Bigelow sells their company in the early 2020s, likely to SpaceX. A bunch of asteroid mining companies start actually doing something. USA, India, China, Russia, Europe go to moon. Asteroid mining is restricted to space to prevent destroying the Terran economy by dumping ridiculous amounts of valuables into it. Now we have a space economy and a ground economy, and they stay basically separate until a space elevator is built. Earth ends up with lots of space elevators quickly. A Mars colony is planned and developed by a consortium of companies and something important fails and the project is abandoned. Life is discovered on Venus before 2030 and Europa before 2070. Humans go extinct before finding another civilization. The fact that the universe seems unaffected by advanced societies after 14 billion years means, IMO, something happens to them all when they reach a certain point.

I say fund both. It pains me how little we know about our own oceans. People think of them as big voids of nothing, but they're as interesting as the land. We didn't have proof that giant squids, for example, even existed until something like 2004 when there was a picture taken of one. It's like another planet. It's hypothetically possible that somewhere on the abyssal plain or in a trench, there are entire civilizations that we couldn't have noticed because a deep-sea creature coming up here is like us going outside on Mars in a shirt and pants. Air too thin to breathe, we die, so others don't go back in the same conditions. We can't go down there, it's as inhospitable to humans as the surface of the Moon. But it's scientifically essential as it takes up most of the only planet we know to have life.

I asked them about it later and they were referring to the main belt.

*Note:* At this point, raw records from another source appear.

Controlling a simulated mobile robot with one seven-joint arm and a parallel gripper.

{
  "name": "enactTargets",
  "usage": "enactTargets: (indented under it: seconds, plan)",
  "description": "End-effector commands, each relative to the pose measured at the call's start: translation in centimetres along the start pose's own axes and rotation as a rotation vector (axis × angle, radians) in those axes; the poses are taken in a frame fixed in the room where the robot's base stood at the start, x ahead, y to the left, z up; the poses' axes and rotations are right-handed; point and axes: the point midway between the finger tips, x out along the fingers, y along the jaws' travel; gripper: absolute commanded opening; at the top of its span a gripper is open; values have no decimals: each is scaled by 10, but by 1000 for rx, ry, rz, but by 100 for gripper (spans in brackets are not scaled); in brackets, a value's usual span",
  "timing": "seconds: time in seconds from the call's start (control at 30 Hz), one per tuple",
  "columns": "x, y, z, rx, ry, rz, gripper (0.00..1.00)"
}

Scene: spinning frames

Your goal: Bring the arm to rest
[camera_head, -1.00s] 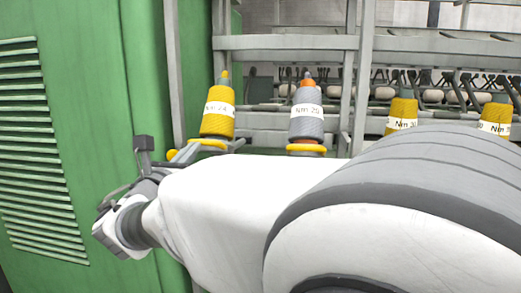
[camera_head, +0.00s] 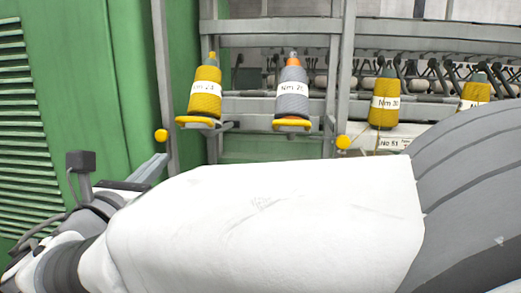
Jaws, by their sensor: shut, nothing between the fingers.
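My arm, white with grey bands, stretches across the lower part of the head camera view, from the right to the lower left. My gripper (camera_head: 152,169) shows at the left beyond the arm, in front of the green cabinet. Its grey fingers are shut and empty, pointing up and to the right. Part of its body is hidden behind my wrist. The gripper is apart from the spools and the frame.
A green cabinet (camera_head: 95,90) with vents stands at the left. A yellow spool (camera_head: 205,98) and a grey spool (camera_head: 291,100) stand on yellow-rimmed holders of a grey metal frame (camera_head: 270,41). Another yellow spool (camera_head: 384,101) and one more hang further right.

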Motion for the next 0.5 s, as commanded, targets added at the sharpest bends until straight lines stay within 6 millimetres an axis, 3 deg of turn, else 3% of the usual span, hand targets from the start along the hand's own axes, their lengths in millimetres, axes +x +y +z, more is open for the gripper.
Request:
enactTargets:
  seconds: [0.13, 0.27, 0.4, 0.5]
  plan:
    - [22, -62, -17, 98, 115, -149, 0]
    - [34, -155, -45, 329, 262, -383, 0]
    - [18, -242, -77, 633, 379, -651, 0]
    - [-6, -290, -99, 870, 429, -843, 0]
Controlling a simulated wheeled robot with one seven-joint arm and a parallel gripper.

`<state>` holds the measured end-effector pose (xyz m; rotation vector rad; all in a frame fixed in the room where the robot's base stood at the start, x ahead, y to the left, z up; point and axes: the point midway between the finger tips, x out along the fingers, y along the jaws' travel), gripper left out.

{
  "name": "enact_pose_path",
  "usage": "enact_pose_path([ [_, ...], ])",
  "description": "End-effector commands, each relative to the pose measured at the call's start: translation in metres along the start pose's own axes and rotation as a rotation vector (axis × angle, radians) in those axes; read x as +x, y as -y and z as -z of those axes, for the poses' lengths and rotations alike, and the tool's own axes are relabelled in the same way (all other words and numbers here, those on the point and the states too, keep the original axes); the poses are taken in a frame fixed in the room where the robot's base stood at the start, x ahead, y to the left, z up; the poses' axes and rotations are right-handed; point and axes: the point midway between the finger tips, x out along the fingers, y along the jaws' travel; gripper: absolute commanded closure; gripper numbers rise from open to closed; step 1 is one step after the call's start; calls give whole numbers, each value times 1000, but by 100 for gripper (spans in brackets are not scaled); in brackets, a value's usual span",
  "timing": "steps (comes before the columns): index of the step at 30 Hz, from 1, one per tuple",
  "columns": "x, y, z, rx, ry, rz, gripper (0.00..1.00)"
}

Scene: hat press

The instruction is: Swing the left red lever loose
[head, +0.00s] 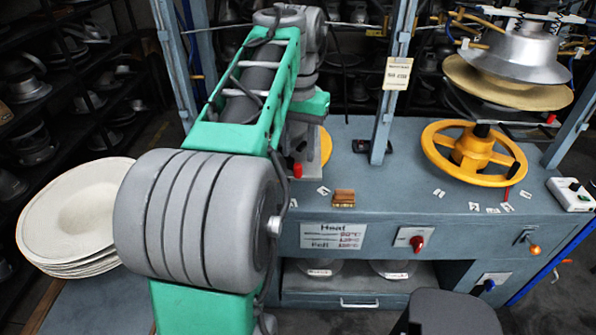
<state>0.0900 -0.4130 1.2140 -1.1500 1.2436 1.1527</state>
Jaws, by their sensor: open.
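A small red part (297,171), perhaps the end of the left red lever, shows at the left of the grey press table, just right of my green and grey arm. My arm covers most of the space around it, so the lever's length and angle cannot be told. A strip of a yellow wheel (326,146) shows right beside it. My gripper is hidden behind my own arm links, so its distance from the lever does not show.
The press table (375,205) has a yellow handwheel (440,165) under a metal hat mould (515,55) at right. A wooden block (344,198) and paper tags lie on top. Grey posts (393,100) rise from it. Pale felt discs (65,220) are stacked at left.

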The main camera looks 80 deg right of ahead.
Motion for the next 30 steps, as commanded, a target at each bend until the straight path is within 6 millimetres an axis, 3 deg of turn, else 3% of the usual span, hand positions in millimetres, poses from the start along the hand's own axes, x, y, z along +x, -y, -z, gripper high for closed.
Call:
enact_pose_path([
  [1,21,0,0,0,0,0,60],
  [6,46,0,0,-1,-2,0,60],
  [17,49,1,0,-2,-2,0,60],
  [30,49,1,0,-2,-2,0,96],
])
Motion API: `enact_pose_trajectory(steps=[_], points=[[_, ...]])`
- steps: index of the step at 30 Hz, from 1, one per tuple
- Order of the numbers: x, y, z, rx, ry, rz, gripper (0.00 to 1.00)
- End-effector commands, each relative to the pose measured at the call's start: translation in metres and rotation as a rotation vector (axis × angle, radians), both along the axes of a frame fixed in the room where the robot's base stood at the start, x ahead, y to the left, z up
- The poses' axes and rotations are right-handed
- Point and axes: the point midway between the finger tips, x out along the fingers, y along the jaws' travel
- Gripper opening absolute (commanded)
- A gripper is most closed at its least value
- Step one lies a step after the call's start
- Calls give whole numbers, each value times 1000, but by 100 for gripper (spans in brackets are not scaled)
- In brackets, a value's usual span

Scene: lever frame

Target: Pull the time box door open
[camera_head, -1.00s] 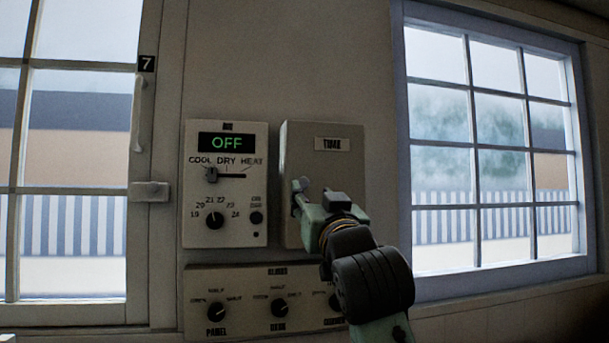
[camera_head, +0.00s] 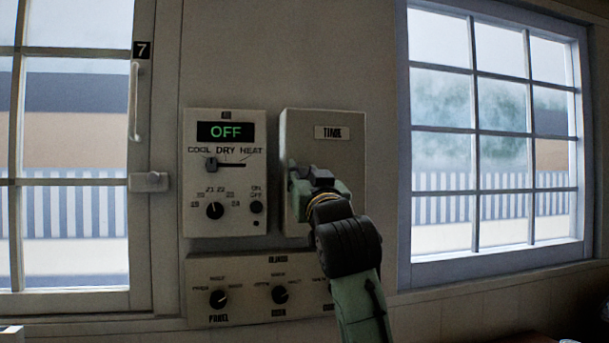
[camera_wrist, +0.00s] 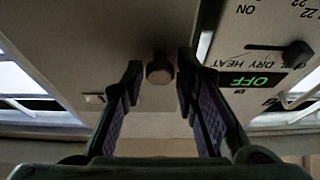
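The time box (camera_head: 347,160) is a grey wall box labelled TIME. Its door is shut, and it also shows in the wrist view (camera_wrist: 105,45), which is turned upside down. A small round dark knob (camera_wrist: 160,70) on it stands between my fingertips in the wrist view. My gripper (camera_head: 300,172) is in front of the box's left part in the head view and hides the knob. In the wrist view my gripper (camera_wrist: 160,72) is open, one finger on each side of the knob, with small gaps visible.
The air control panel (camera_head: 225,222), display reading OFF, is close to the left of the box. A panel with several dials (camera_head: 250,300) is below. Windows flank the wall on the left (camera_head: 75,140) and right (camera_head: 500,140).

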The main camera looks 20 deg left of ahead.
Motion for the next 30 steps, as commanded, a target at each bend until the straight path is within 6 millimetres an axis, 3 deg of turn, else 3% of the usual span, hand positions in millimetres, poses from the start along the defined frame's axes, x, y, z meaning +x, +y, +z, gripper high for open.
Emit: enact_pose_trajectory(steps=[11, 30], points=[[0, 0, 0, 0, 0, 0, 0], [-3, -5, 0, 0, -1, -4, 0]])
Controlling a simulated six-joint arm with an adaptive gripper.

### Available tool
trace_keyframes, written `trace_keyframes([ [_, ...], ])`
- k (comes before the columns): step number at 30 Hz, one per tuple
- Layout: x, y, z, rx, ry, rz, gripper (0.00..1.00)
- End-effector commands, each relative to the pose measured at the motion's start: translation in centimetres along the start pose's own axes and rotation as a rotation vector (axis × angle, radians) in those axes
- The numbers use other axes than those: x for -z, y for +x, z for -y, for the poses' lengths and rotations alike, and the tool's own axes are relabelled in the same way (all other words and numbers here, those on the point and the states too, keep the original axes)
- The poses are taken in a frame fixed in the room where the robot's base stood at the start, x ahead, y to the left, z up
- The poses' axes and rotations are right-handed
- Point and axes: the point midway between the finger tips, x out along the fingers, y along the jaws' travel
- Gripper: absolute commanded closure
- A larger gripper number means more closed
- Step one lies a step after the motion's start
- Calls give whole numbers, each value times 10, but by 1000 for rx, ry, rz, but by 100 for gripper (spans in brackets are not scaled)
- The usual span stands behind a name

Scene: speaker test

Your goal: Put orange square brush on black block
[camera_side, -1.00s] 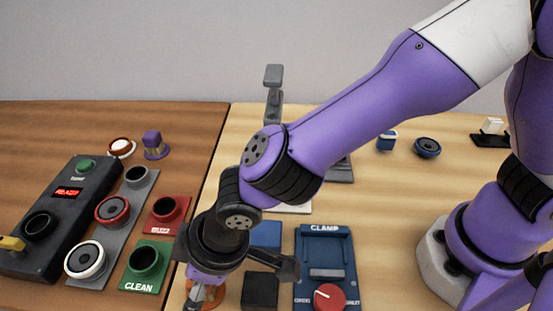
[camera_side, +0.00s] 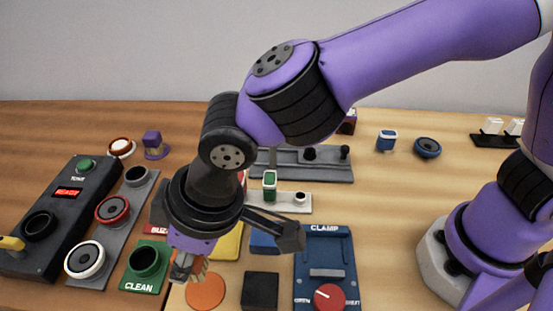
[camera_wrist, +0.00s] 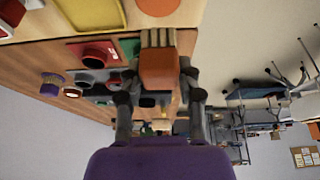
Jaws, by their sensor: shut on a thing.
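My gripper (camera_side: 187,266) is shut on the orange square brush. In the wrist view my gripper (camera_wrist: 160,76) has a finger on each side of the orange square brush (camera_wrist: 158,66), whose tan bristles point away from the palm. In the side view the brush is mostly hidden by my gripper and wrist. It hangs above and left of an orange round pad (camera_side: 205,292), apart from the black block. The black block (camera_side: 261,290) stands right of that pad, with its flat top bare.
The blue clamp panel (camera_side: 325,262) with a red knob is right of the block. A blue block (camera_side: 265,240) and a yellow pad (camera_side: 227,246) lie behind. The green CLEAN holder (camera_side: 146,262) and the dark control box (camera_side: 50,220) are at left.

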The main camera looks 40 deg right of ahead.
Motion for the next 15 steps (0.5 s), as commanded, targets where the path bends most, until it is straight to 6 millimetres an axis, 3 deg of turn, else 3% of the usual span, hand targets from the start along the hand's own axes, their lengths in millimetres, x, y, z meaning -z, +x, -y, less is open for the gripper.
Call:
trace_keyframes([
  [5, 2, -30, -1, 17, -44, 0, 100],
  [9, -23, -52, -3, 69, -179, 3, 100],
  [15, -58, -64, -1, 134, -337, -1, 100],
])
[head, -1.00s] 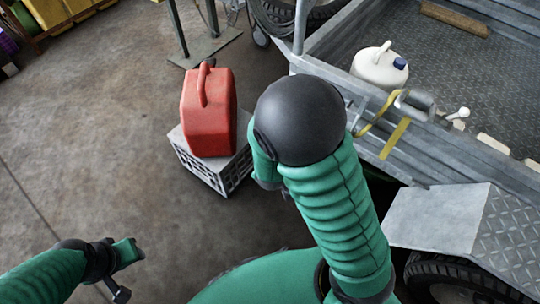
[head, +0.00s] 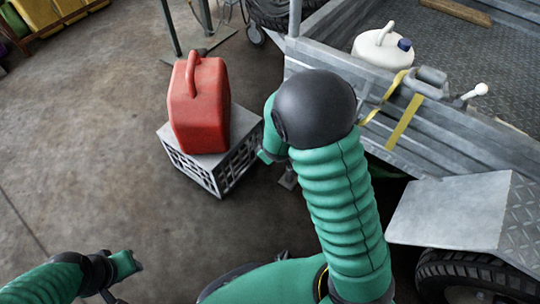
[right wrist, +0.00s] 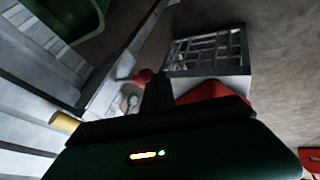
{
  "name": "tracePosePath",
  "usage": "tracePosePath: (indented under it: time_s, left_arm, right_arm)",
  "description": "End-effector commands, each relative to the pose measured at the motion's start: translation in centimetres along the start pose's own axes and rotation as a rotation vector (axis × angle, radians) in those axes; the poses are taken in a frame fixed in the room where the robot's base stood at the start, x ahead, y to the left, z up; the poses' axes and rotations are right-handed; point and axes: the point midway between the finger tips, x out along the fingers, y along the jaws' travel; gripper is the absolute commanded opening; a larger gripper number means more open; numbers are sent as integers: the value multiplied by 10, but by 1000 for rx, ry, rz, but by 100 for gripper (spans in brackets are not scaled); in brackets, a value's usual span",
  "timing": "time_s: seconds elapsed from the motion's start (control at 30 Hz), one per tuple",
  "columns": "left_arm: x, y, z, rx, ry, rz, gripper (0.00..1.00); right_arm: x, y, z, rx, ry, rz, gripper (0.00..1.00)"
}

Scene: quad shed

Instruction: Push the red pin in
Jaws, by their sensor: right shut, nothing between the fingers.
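A small red knob, which looks like the red pin (right wrist: 143,76), shows in the right wrist view on a pale metal bracket at the trailer's side. My right gripper (right wrist: 156,92) is a dark shape just right of and below the pin, shut with nothing in it. I cannot tell if it touches the pin. In the head view my right arm's black joint and green sleeve hide the pin and most of that gripper. My left gripper (head: 122,268) is low at the left, away from the trailer; I cannot tell its jaws.
A red fuel can (head: 200,110) stands on a grey crate (head: 240,158) left of my right arm. The grey metal trailer (head: 440,130) fills the right, with a white jug (head: 382,47) and a yellow strap (head: 403,122). Concrete floor (head: 80,150) is clear at left.

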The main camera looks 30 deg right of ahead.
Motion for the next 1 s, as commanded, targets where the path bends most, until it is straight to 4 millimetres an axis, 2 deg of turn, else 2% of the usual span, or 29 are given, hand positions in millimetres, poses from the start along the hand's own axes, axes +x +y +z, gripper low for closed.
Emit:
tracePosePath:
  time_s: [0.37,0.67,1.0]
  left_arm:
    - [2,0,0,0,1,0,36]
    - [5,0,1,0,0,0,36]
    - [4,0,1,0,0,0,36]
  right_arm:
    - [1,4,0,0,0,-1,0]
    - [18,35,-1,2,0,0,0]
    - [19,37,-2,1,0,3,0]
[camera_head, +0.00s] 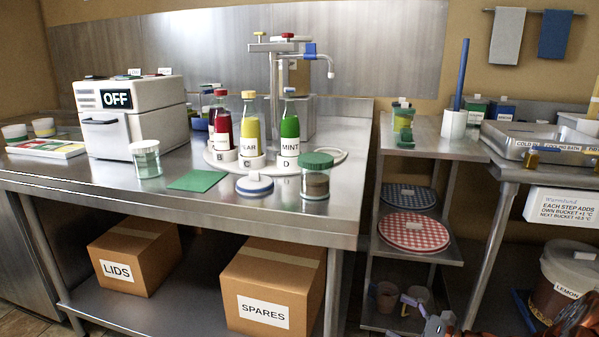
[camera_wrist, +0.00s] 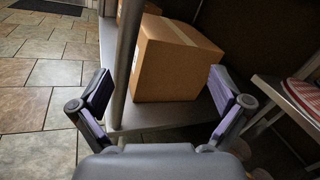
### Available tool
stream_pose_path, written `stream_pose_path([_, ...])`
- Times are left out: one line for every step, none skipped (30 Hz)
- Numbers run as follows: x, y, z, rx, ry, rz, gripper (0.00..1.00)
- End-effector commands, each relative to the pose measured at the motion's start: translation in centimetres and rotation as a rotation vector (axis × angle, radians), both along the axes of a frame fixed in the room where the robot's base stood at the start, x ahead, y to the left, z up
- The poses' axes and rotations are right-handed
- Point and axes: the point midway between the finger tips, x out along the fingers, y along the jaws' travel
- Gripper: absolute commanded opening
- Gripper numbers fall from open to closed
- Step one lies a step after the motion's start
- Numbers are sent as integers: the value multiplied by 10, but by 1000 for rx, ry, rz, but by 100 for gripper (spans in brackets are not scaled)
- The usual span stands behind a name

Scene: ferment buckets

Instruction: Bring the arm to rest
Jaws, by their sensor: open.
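My gripper (camera_wrist: 162,98) is open and empty in the wrist view, its two dark fingers with purple pads spread apart. A brown cardboard box (camera_wrist: 175,60) on a low shelf shows between and beyond the fingers, next to a metal table leg. In the head view my gripper (camera_head: 408,305) shows low, right of centre, in front of the narrow shelf unit. Part of my arm (camera_head: 440,326) is at the bottom edge.
A steel table (camera_head: 200,205) carries a white OFF machine (camera_head: 135,120), bottles and jars. Boxes marked LIDS (camera_head: 135,255) and SPARES (camera_head: 270,285) sit below. A shelf unit (camera_head: 440,148) and a steel bench (camera_head: 510,170) stand at right. Tiled floor (camera_wrist: 45,75) is clear at left.

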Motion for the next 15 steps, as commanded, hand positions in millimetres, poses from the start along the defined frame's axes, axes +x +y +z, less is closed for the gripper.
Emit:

Oh, okay. Lol Well, if we want to find Vulcanoids, we should send something to Low Sun Orbit (oy vey) and have it point a telescope away from the Sun to look for asteroids outside its lower orbit. I have an idea for an architecture for a probe for this, I will update this post to show it later. Trust me with the mirrors. It will come in handy for the solar panels. Same with the glass, it should weaken the sunlight that gets to the panels to sane levels that we can deal with. It's redundant because I put more than one of them, but this may be unnecessary because it is at a lower altitude than the Vulcanoids and will orbit faster than them, so it will eventually have scanned all around the area for them. Only issue being that if we make it so there is only one probe, it can only communicate with Earth when it is nearly between Earth and the Sun. It can't turn around to point at Earth in another direction because the sun shield (not labeled but shown) only protects it from sunlight in the direction of the Sun. If the sun shield moves out of the way the probe overheats. If it were at the inner edge of the Vulcanoid zone at 0.08 AU, it would point close to Earth about once every 8.3 days, not accounting for Earth's movement, which by my suspicion puts the time closer to 9 days. 105km/s for a circular orbit and pi*2*0.08 AU is 0.50265 AU. At 105 km/s it would be an orbit of about 8.3 days. If it couldn't turn its antenna, it would have to operate independently for most of that time. We shouldn't make it so it can turn its antenna because it will rotate the rest of the spacecraft a bit and we don't want that, as mentioned above the sun shield might move out of the way and the spacecraft might be roasted. TL;DR: Spacecraft can be redundant and plural, or contact can be occasional and spacecraft independent, to avoid having our expensive probe fried, roasted, or stewed

Well, today I started new courses and we are doing space right now and the teacher said "Well, most asteroids actually orbit between Jupiter and Saturn, not near Earth, actually," in response to someone's question. Nobody else in the class visibly reacted to this. I'm probably going to fail that course because nobody else knows what they're doing. XD

You say it is 0.8-0.21 AU. But Venus and Mercyry are there and would mess up the orbits. Did you mean 0.08-0.21 AU? Also, we have no evidence that the Vulcanoids even exist. Only a stable orbit zone at the predicted distance.

Landing on Duna. So far.

Were you just passing through the solar atmosphere and going back up to high space? That's not so bad compared to some other stuff I've seen people do. Do the words "Low Sun Orbit" scare you much? XD

Why don't we just not have those asteroids in the alternate universe? Like, in Seveneves they have an asteroid called Amalthea even thought there's a moon named Amalthea IRL but it doesn't seem to exist in the book. That way we could keep Bellona and Persephone and Apollo and Minerva and Aurora and Eris and Amphitrite. Speaking of Amphitrite, I thought we couldn't put it into the system?